▶ **INSTRUCTIONS TO FOLLOW**: Reproduce the complete listing without any deviation.

▶ **PROVIDED DATA**:
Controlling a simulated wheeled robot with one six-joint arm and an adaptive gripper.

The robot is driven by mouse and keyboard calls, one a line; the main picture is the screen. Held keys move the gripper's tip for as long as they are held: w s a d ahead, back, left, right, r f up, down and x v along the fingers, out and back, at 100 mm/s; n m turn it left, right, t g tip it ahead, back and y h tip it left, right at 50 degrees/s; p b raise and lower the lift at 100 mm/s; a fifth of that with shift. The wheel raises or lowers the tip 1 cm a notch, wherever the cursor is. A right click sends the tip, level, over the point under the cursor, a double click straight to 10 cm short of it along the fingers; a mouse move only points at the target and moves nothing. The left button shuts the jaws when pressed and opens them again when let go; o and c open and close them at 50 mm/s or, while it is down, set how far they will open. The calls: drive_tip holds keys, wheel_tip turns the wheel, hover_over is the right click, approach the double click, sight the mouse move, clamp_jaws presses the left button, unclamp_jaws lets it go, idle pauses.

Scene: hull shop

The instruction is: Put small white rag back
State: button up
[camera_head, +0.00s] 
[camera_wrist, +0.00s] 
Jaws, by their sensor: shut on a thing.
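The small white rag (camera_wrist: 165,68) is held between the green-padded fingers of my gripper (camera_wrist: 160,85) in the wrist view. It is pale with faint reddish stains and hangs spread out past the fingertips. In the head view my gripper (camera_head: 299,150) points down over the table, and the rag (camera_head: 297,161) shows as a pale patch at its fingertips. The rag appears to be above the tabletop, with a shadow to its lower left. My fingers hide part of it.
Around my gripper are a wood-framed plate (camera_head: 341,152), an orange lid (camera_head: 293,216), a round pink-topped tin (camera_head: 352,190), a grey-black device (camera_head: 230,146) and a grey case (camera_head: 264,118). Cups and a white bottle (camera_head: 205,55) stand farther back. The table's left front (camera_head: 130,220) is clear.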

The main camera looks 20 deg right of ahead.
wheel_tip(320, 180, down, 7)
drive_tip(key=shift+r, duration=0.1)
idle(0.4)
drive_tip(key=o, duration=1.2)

▶ **TASK ANSWER**:
Controlling a simulated wheeled robot with one six-joint arm and an adaptive gripper.

The robot is driven by mouse and keyboard calls, one a line; the main picture is the screen. Held keys move the gripper's tip for as long as they are held: w s a d ahead, back, left, right, r f up, down and x v along the fingers, out and back, at 100 mm/s; n m turn it left, right, t g tip it ahead, back and y h tip it left, right at 50 degrees/s; p b raise and lower the lift at 100 mm/s; a fifth of that with shift. The wheel raises or lowers the tip 1 cm a notch, wherever the cursor is. A right click sends the tip, level, over the point under the cursor, a double click straight to 10 cm short of it along the fingers; a mouse move only points at the target and moves nothing. The left button shuts the jaws when pressed and opens them again when let go; o and c open and close them at 50 mm/s or, while it is down, set how far they will open. The calls: drive_tip holds keys, wheel_tip turns the wheel, hover_over is the right click, approach the double click, sight the mouse move, clamp_jaws presses the left button, unclamp_jaws lets it go, idle pauses.

Scene: hull shop

The instruction is: Put small white rag back
State: button up
[camera_head, +0.00s] 
[camera_wrist, +0.00s] 
Jaws, by their sensor: shut on a thing.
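The small white rag (camera_wrist: 165,68) is held between the green-padded fingers of my gripper (camera_wrist: 160,85) in the wrist view. It is pale with faint reddish stains and hangs spread out past the fingertips. In the head view my gripper (camera_head: 299,150) points down over the table, and the rag (camera_head: 297,161) shows as a pale patch at its fingertips. The rag appears to be above the tabletop, with a shadow to its lower left. My fingers hide part of it.
Around my gripper are a wood-framed plate (camera_head: 341,152), an orange lid (camera_head: 293,216), a round pink-topped tin (camera_head: 352,190), a grey-black device (camera_head: 230,146) and a grey case (camera_head: 264,118). Cups and a white bottle (camera_head: 205,55) stand farther back. The table's left front (camera_head: 130,220) is clear.

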The main camera looks 20 deg right of ahead.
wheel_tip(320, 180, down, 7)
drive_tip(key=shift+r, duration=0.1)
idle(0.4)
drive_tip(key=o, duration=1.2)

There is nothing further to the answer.